I have moved around often in my fifty years of life. From the time I went to kindergarten until I was finished with high school, my family moved eleven times. I never spent longer than two years in one school. There were some disadvantages to this way of life to be sure. I always had to leave places I had gotten somewhat used to and adjust to new surroundings. I also never had any time growing up to develop any close friendships because it seemed as soon as I would make friends I would leave them. I had no one I considered a close friend until my college years.

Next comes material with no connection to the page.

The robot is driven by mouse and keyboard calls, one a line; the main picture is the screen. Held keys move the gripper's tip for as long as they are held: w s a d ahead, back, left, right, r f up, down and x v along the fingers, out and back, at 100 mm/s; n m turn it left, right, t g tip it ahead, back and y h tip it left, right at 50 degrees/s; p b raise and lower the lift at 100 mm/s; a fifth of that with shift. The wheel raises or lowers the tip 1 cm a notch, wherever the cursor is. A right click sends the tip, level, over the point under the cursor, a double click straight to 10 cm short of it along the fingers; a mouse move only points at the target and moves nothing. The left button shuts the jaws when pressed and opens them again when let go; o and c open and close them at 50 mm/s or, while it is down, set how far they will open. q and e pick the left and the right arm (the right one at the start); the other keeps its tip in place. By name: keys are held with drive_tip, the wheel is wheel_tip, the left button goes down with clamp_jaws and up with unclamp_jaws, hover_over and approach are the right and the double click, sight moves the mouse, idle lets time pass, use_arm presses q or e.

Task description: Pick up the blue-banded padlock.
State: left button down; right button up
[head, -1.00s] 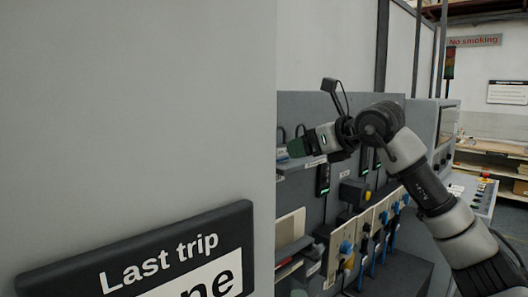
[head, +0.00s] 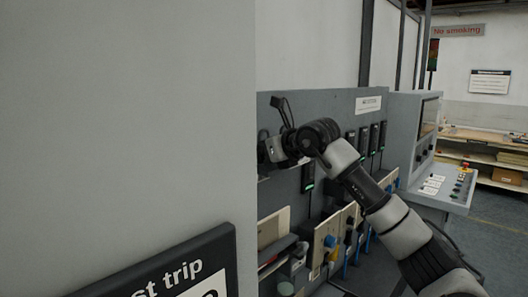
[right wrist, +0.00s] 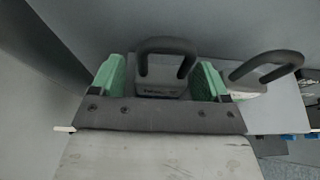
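In the right wrist view, a grey padlock (right wrist: 160,92) with a dark shackle and small lettering sits between the green-tipped fingers of my right gripper (right wrist: 160,82). The fingers stand apart on either side of it; I cannot tell whether they touch it. A second padlock (right wrist: 248,84) with a similar shackle is just outside the right finger. No blue band shows on either, so I cannot tell which is the blue-banded one. In the head view my right gripper (head: 268,151) is at the grey board, its fingertips cut off by the near panel's edge. My left gripper is out of view.
A large pale panel (head: 130,120) with a dark sign (head: 170,275) fills the left of the head view. The grey board (head: 315,110) carries black hanging devices, blue knobs (head: 331,241) and a shelf of items below my arm. A control console (head: 440,185) stands at right.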

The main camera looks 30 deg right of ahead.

There were, however, advantages. I learned early on in my young life to adjust to new things. Since so many things in my life were new, I never had an opportunity to become familiar with the old. I have discovered in my adult life that I am very adaptable to the new and the different. I am sure my childhood wanderings had much to do with that. Little did I know, as I was always moving from one town to the next, that I would become an itinerant preacher. If I had wished to settle down in one place as an adult it was not to be. Following the orders of my bishop I have traveled from one town to the next making new friends and then leaving them as old friends and off again to make new ones. In one respect this has been difficult to be sure. It can be hard to leave people you have come to love. But in another way it has become a real blessing; for we have gotten to know so many more people than we ever would have in one place. We have friends in many different places who represent a wonderful diverse cross-section of humanity. And while distance doesn't allow us to see them regularly, we do maintain communication with more than a few of them.
This past weekend Carol and I had the opportunity to be part of two different events where we saw some old friends and other individuals we haven't seen in years. We had such a wonderful time renewing acquaintances and catching up on the news that we were saddened when the time was over. But that time reminded us of how blessed we are to have known and still know so many wonderful people who have made our journey in life the blessing that it is. We cannot imagine what our lives would have been or would be now without their presence throughout the years.
In one sense I guess it could be said that I have no place to call home. In another sense I have many homes. And every time we return to one of those "homes" it truly does feel like home to us. I am not fond of sappy cliches, but if it is true that home is where your heart is, my heart is in many places. And that has made my life rich indeed.
There is something to be said for not staying put.